Problem to solve: Which lines fall between the line holding "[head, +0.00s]" and the line holding "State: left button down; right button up", inclusive? Retype them exactly, without the pictures, and add nothing else.

--- START OF Recorded information ---

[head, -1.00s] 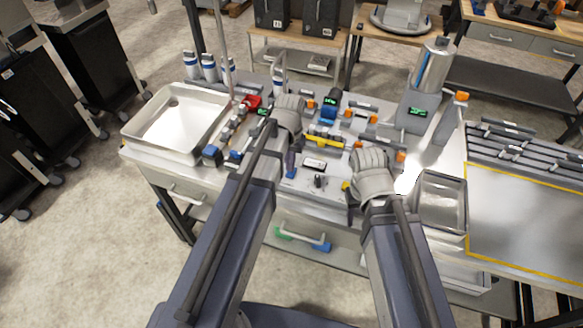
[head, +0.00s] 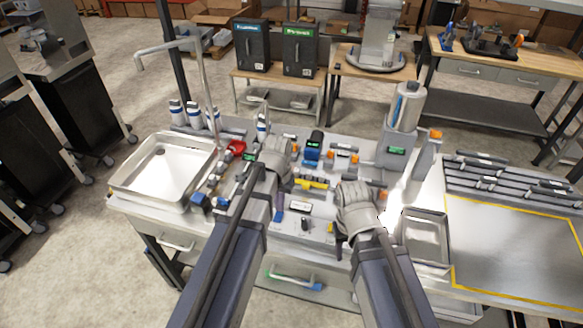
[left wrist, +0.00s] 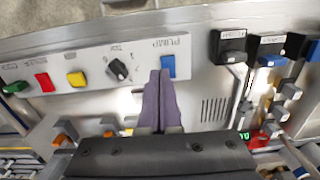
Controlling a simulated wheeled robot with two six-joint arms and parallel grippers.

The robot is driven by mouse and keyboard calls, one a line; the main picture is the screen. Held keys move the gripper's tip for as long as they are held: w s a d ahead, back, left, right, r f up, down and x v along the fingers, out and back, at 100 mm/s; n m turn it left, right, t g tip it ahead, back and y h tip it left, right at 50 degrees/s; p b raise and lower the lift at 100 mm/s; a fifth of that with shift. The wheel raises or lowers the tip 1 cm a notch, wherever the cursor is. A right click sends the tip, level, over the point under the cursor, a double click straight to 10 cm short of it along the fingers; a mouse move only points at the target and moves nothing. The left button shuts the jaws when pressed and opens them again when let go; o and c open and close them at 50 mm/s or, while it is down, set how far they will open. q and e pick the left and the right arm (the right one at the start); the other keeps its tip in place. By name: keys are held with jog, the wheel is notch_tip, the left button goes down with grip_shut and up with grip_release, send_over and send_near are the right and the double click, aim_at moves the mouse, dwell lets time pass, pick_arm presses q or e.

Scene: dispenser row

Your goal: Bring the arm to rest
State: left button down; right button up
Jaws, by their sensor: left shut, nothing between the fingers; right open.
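My left gripper (head: 279,201) is shut and empty over the front panel of the bench. Its purple fingers show in the left wrist view (left wrist: 160,100), side by side, just beside a blue button (left wrist: 168,67) on a light panel labelled PUMP. I cannot tell whether the fingertips touch the panel. My right gripper (head: 339,242) is open at the right part of the same panel; its fingers are small and dark in the head view, largely hidden by the wrist.
The panel also carries a black knob (left wrist: 118,69) and yellow (left wrist: 76,78), red (left wrist: 45,82) and green (left wrist: 15,88) buttons. A metal tray (head: 165,168) is at left, a smaller one (head: 424,236) at right. A tall dispenser cylinder (head: 406,107) and a bent pipe (head: 205,85) rise behind.

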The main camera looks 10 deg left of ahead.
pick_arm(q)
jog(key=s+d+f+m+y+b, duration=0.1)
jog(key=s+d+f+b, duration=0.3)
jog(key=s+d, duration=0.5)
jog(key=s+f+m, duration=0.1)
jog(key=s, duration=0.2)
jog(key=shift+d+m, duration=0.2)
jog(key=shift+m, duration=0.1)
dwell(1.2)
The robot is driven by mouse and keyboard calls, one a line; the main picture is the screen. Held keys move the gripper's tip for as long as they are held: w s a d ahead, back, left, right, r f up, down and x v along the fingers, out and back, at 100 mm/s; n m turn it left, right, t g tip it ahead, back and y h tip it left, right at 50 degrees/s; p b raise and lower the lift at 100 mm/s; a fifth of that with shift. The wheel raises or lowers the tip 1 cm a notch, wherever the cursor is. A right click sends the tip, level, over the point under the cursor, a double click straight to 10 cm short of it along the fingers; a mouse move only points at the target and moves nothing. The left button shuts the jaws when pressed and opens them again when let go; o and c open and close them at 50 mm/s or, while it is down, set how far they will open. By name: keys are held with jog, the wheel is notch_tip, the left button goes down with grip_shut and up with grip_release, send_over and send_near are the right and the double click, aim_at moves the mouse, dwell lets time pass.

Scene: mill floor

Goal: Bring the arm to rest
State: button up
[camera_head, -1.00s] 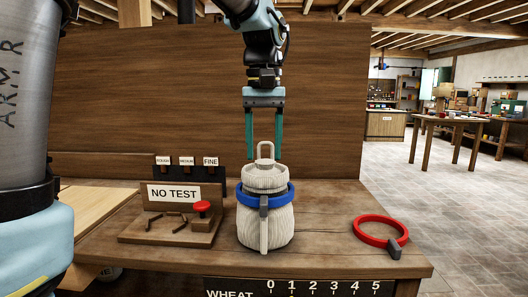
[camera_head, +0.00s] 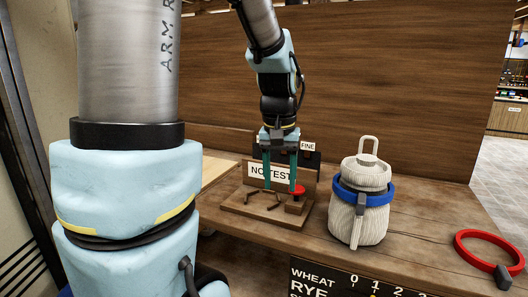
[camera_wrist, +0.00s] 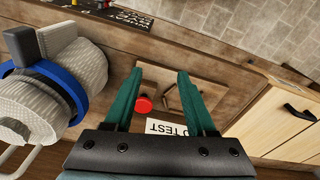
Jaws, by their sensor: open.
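My gripper (camera_head: 280,190) is open and empty, with its two green fingers pointing down. In the head view its fingers overlap the "NO TEST" sign (camera_head: 258,173) and the wooden stand with a red button (camera_head: 297,190). I cannot tell exactly how far above the stand they are. In the wrist view the red button (camera_wrist: 143,105) shows between the fingers.
A red ring (camera_head: 488,256) with a grey clasp lies at the bench's right end. A tall wooden panel (camera_head: 400,80) stands behind the bench. A board marked "WHEAT" and "RYE" (camera_head: 320,278) hangs at the front edge. Bench top between sack and red ring is clear.

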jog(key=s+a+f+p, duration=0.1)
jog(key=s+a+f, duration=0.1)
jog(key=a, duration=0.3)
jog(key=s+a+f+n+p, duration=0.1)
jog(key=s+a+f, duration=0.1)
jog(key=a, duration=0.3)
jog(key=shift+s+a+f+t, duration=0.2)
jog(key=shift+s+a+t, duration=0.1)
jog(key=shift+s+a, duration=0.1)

--- END OF Recorded information ---

Expected answer:
[head, +0.00s] 
[left wrist, +0.00s] 
Controlling a simulated wheeled robot with two six-joint arms and parallel grippers.

The robot is driven by mouse and keyboard calls, one a line; the main picture is the screen. Held keys move the gripper's tip for as long as they are held: w s a d ahead, back, left, right, r f up, down and x v along the fingers, out and back, at 100 mm/s; n m turn it left, right, t g tip it ahead, back and y h tip it left, right at 50 degrees/s; p b raise and lower the lift at 100 mm/s; a fifth of that with shift. The wheel raises or lowers the tip 1 cm a notch, wherever the cursor is. A right click sends the tip, level, over the point under the cursor, a double click straight to 10 cm short of it along the fingers; a mouse move only points at the target and moves nothing. The left button shuts the jaws when pressed and opens them again when let go; o and c open and close them at 50 mm/s or, while it is down, set how far they will open. q and e pick the left and the right arm (the right one at the start); the other keeps its tip in place. By name: keys are held with jog, the wheel is notch_tip, the left button goes down with grip_shut and up with grip_release, send_over and send_near are the right and the double click, aim_at moves the mouse, dwell lets time pass, pick_arm presses q or e.

Scene: dispenser row

Your goal: Bring the arm to rest
State: left button down; right button up

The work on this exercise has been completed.